Pero es más importante lo que sucede a continuación, el rumor que corre como pólvora por los barrios residenciales de Buenos Aires: no se puede confiar en el ejército, no se puede confiar en la policía, sus efectivos pertenecen a la misma clase social que aquellos a quienes deben atacar.
Ups, dije atacar. Supuestamente había que defender nomás. Pero no se puede confiar la defensa en alguien que está más cerca del otro que de uno. A esta altura ya es 11 de enero, y el ministro del interior (comisario general, para la época) Luis Dellepiane, hombre de confianza de Yrigoyen, asegura que la ciudad está pacificada. El Congreso también, a su lábil manera. La Federación Obrera ha aceptado levantar la huelga. Pero en el Centro Naval, en una reunión convocada de urgencia, presidida por el contraalmirante Domecq García, a la que asisten representantes del obispado, del Jockey Club, del Círculo de Armas, el Club del Progreso, las Damas Patricias, el Yacht Club y el Círculo Militar, se decide conformar la autodenominada Guardia Cívica, que entrega armas a voluntarios “confiables”, señoritos bien que habrán de garantizar que los sectores acomodados de la ciudad estén defendidos día y noche de los vándalos. Repito: la ciudad estaba pacificada, pero en el Centro Naval daban armas a civiles para defender a los suyos. Uno de ellos grita: “¡Y si los agitadores no vienen por nosotros, vayamos por ellos!”. “¡Sí!”, contestan otros. Y lo que empezó como una supuesta defensa muta en ataque.

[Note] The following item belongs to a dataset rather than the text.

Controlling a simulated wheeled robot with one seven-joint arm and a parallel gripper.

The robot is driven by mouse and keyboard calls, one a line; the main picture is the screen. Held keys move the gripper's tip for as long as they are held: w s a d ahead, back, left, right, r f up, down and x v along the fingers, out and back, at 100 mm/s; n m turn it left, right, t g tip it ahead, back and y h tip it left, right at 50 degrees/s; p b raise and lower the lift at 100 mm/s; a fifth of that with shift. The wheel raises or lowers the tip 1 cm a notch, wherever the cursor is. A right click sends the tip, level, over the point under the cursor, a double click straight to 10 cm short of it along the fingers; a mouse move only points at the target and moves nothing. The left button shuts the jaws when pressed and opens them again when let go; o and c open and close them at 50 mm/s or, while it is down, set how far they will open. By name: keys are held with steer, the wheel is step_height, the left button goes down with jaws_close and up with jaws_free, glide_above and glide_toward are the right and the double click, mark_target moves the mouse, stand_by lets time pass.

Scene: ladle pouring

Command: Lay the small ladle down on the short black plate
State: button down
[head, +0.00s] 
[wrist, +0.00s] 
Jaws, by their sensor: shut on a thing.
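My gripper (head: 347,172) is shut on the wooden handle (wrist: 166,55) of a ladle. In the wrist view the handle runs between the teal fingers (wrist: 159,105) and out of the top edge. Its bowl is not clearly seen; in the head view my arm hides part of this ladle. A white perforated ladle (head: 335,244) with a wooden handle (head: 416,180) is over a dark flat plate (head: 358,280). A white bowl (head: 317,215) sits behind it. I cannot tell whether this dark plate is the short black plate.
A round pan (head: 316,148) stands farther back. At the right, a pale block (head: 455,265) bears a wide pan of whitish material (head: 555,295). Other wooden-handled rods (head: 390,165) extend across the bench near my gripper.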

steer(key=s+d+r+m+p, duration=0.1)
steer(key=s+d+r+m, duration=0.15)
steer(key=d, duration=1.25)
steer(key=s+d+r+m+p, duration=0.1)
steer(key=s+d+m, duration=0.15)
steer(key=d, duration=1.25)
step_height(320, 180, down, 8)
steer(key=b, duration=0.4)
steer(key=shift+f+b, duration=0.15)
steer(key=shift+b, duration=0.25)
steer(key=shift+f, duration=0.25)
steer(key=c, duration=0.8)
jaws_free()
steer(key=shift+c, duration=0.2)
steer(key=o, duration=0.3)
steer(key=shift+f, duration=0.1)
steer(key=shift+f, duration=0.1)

También la búsqueda de agitadores muta lombrosianamente en cuestión de minutos. Primero se trata de salir a buscar a cualquier inmigrante: catalán, italiano, eslavo, son todos bolcheviques. Pero enseguida se simplifica la cuestión: se sale a cazar judíos, lisa y llanamente. El pogrom como deporte de las clases pudientes. Coto de caza: de Once a Villa Crespo, zona liberada. En los cuatro días siguientes habrá más de setecientos muertos en las calles (algunos dicen mil trescientos). El nacionalista Juan Carulla, insospechable del menor filosemitismo, escribe en sus memorias: “Oí decir que los liguistas estaban incendiando el barrio judío y dirigí mis pasos hacia esas calles. Al llegar por Viamonte, vi en medio de la calle piras ardientes de libros y sillas y mesas. El ruido de muebles y cajones arrojados a la calle se mezclaba con los aullidos de viejos barbudos y mujeres desgreñadas, arrastrados de los pelos por mozalbetes”. El irrepetible Soiza Reilly, maestro de la crónica callejera, agrega: “Se los obligaba a golpes a cantar el Himno Nacional, y a quienes no lo sabían se les orinaba en la boca”. Poco después escribirá que nunca se practicaron tantos abortos en el Once y Villa Crespo como en los tres meses siguientes a la Semana Trágica, por las innumerables víctimas que hubo de violación. El embajador de Francia, en un despacho privado a su gobierno, comenta que un civil se ha ufanado delante de él de haber matado en un solo día cuarenta judíos. El embajador norteamericano contacta al comisario Romariz para chequear si es cierta la cifra de 1300 muertes; el comisario contesta que es una exageración pero que igual es imposible de precisar, porque los muertos eran incinerados a medida que llegaban a los lugares de concentración, sin controlar su número.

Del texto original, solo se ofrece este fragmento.